Aliaksandr Zaretski
Lecturer in Economics, University of Surrey.
Research interests in macroeconomic theory, monetary economics, and international finance.
Research
Optimal macroprudential policy with preemptive bailouts
I study the optimal regulation of a financial sector where individual banks face self-enforcing constraints countering their default incentives. The constrained-efficient social planner can improve over the unregulated equilibrium in two dimensions. First, by internalizing the impact of banks' portfolio decisions on the prices of assets and liabilities that affect the enforcement constraints. Second, by redistributing future net worth from new entrants to surviving banks, which increases the forward-looking value of all banks today, relaxing their enforcement constraints and decreasing the probability of banking crises. The latter can be accomplished with systemic preemptive bailouts that are time consistent and unambiguously welfare improving. On the contrary, internalizing pecuniary externalities with macroprudential policy can lead to welfare losses if the policymaker does not have commitment and the enforcement friction is sufficiently strong. Unregulated banks can be both overleveraged and underleveraged depending on the state of the economy, thus macroprudential policy requires both taxes and subsidies, while minimum bank capital requirements are generally ineffective.
Managing financial crises (with Gianluca Benigno and Alessandro Rebucci)
Bianchi and Mendoza (2018) characterize the optimal time-consistent debt tax that implements the constrained efficient allocation and suggest that the key element of the optimal policy is its ex-ante (tax) component. We show that the ex-post (subsidy) component of the optimal policy---active when the collateral constraint binds akin to classic lending of last resort interventions---is critical for its effectiveness and welfare gains. When we restrict the optimal time-consistent policy problem to ex-ante interventions only, we find that the resulting policy entails welfare losses. The (time-inconsistent) ex-ante component of the unrestricted policy generates significantly smaller welfare gains than the optimal time-consistent policy.
Financial constraints, risk sharing, and optimal monetary policy
I characterize optimal government policy in a sticky-price economy with different types of consumers and endogenous financial constraints in the banking and entrepreneurial sectors. The competitive equilibrium allocation is constrained inefficient due to a pecuniary externality implicit in the collateral constraint and other externalities arising from consumer type heterogeneity. These externalities can be corrected with appropriate fiscal instruments. Independently of the availability of such instruments, optimal monetary policy aims to achieve price stability in the long run and approximate price stability in the short run, as in the conventional New Keynesian environment. Compared to the competitive equilibrium, the constrained efficient allocation significantly improves between-agent risk sharing, approaching the unconstrained Pareto optimum and leading to sizable welfare gains. Such an allocation has lower leverage in the banking and entrepreneurial sectors and is less prone to the boom-bust financial crises and zero-lower-bound episodes observed occasionally in the decentralized economy.

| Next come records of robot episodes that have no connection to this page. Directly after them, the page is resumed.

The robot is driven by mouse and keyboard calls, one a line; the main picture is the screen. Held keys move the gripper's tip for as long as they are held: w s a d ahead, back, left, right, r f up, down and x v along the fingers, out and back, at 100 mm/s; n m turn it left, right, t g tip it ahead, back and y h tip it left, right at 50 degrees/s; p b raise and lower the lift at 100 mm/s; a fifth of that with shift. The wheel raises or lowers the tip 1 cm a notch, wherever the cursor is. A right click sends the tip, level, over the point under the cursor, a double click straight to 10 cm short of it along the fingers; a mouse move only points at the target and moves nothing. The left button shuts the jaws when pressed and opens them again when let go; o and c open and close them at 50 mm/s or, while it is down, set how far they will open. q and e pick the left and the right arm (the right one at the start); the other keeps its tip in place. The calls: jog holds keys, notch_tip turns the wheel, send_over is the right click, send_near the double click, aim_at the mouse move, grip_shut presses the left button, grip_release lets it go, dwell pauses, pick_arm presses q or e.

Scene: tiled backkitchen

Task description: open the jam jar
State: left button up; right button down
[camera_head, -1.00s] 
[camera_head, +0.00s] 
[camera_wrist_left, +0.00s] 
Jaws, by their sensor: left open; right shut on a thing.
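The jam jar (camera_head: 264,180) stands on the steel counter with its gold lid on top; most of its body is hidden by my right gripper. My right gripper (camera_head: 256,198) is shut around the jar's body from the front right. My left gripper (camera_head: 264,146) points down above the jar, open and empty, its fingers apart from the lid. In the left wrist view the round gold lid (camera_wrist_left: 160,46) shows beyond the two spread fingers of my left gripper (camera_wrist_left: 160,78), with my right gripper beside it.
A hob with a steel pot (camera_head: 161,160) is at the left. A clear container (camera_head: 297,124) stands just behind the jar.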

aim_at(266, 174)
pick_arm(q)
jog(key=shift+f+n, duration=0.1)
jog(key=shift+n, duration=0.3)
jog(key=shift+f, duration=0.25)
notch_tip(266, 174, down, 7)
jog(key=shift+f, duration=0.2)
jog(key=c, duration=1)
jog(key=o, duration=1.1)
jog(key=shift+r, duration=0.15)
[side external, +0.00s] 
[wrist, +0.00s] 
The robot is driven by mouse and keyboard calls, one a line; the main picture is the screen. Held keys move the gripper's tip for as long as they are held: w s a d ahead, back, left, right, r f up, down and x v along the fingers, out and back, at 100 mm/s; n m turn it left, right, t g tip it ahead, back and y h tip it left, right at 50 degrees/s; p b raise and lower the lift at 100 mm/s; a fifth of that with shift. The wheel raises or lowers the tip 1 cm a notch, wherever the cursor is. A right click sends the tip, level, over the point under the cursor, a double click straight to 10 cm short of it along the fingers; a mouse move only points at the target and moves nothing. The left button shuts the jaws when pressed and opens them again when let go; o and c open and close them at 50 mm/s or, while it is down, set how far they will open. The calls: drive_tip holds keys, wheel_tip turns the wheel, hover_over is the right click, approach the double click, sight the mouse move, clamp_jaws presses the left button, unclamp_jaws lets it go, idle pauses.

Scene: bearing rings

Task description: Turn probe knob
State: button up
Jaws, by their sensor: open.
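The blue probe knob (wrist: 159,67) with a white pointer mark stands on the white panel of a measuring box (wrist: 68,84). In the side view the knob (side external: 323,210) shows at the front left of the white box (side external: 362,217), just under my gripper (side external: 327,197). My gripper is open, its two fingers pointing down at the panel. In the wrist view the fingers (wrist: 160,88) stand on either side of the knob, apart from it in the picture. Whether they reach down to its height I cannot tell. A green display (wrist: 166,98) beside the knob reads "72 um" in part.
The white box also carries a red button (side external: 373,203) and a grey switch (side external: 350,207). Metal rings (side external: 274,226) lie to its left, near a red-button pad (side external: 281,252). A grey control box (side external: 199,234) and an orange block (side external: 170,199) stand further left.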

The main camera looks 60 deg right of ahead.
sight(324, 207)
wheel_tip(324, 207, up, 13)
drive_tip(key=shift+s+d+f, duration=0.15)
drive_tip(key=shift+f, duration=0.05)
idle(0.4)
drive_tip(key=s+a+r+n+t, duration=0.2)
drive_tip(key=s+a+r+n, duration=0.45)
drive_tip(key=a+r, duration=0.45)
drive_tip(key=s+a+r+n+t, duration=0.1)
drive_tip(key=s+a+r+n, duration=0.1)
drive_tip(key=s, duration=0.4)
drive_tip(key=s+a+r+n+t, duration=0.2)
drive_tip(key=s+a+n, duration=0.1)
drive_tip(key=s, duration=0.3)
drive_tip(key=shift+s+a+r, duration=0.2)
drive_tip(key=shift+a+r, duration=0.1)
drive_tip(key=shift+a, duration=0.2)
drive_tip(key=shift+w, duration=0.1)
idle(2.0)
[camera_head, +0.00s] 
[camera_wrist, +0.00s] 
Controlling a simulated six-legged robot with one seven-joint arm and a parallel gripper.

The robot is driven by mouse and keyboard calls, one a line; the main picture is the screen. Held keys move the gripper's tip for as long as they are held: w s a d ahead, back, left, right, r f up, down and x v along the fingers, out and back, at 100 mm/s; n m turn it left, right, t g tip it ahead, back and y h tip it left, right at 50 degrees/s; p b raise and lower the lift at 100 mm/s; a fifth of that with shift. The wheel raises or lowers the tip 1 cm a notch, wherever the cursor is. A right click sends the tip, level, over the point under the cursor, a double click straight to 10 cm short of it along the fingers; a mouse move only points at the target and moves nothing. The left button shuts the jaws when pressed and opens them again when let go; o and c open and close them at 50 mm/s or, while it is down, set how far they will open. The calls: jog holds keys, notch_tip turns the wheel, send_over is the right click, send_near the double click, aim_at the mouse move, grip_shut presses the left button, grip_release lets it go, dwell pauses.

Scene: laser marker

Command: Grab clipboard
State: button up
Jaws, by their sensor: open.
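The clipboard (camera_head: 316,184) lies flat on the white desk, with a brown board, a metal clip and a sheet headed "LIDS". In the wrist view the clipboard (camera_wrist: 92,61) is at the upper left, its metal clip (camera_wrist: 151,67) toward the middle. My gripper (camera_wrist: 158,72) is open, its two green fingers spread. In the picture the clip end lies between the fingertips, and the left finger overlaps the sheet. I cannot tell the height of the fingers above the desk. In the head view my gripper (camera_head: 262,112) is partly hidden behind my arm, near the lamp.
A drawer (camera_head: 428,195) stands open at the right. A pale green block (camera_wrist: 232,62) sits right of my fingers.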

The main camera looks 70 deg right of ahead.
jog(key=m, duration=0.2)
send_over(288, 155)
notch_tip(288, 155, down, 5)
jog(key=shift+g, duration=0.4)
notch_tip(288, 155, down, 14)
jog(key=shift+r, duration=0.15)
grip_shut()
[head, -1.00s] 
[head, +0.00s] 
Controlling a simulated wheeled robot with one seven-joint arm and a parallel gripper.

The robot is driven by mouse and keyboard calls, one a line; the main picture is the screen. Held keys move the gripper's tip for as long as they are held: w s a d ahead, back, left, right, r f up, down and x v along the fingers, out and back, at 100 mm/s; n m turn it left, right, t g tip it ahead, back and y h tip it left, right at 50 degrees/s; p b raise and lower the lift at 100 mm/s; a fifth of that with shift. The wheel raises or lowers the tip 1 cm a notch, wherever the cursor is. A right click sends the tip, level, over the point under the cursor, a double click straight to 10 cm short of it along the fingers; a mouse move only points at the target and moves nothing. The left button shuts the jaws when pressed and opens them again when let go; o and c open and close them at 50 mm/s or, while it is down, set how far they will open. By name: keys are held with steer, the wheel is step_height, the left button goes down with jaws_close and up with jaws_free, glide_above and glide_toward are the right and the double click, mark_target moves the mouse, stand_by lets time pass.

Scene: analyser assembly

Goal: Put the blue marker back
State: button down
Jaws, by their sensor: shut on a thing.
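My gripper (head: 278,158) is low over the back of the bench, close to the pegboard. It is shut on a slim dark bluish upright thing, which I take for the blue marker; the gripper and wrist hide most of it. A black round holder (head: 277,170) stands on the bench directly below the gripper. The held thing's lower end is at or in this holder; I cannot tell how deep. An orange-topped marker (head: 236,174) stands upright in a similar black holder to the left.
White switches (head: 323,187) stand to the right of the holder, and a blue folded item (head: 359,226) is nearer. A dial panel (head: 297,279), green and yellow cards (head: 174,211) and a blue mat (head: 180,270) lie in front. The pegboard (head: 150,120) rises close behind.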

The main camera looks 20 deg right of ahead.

Financial dollarization, exchange rate, and macroprudential policy (with Cheng Ding and Vivian Yue)
Financial dollarization is widespread in emerging economies. On the one hand, liability dollarization makes borrowers more vulnerable to currency crises. On the other hand, credit dollarization serves as an insurance device for domestic savers. We consider a small open economy, in which domestic households and experts trade in home-currency assets, foreign investors trade with domestic agents in foreign-currency assets, and the price-setting for nontradable goods is subject to a nominal rigidity. The optimal exchange rate policy must account for both the price distortions and the costs and benefits of financial dollarization.
Informality and macroprudential policy (with Carla Moreno)
We study how occasionally binding endogenous collateral constraints affect entrepreneurs' decisions to hire workers on an informal basis. By increasing the share of informal but less productive workers, entrepreneurs require less working capital and can borrow more in the financial market. On the other hand, lower average labor productivity decreases output, the demand for capital, and the collateral asset price, tightening the financial constraint. Nonlinear trade-offs arise when the optimal quantity of borrowing approaches the net value of collateral.
Labor migration and offshoring in markets with self-selection (with Federico Mandelman)
We study the general equilibrium effects of unskilled labor migration and skilled labor offshoring. Unskilled workers are employed in the domestic and foreign nontradable sectors. Skilled workers self-select into a nontradable or tradable sector based on the realization of a stochastic productivity. As unskilled immigration increases, the equilibrium wage in the domestic nontradable sector falls, and domestic skilled workers reallocate from the nontradable to the tradable sector. The aggregate domestic labor supply falls, and the aggregate consumption increases; consequently, welfare increases.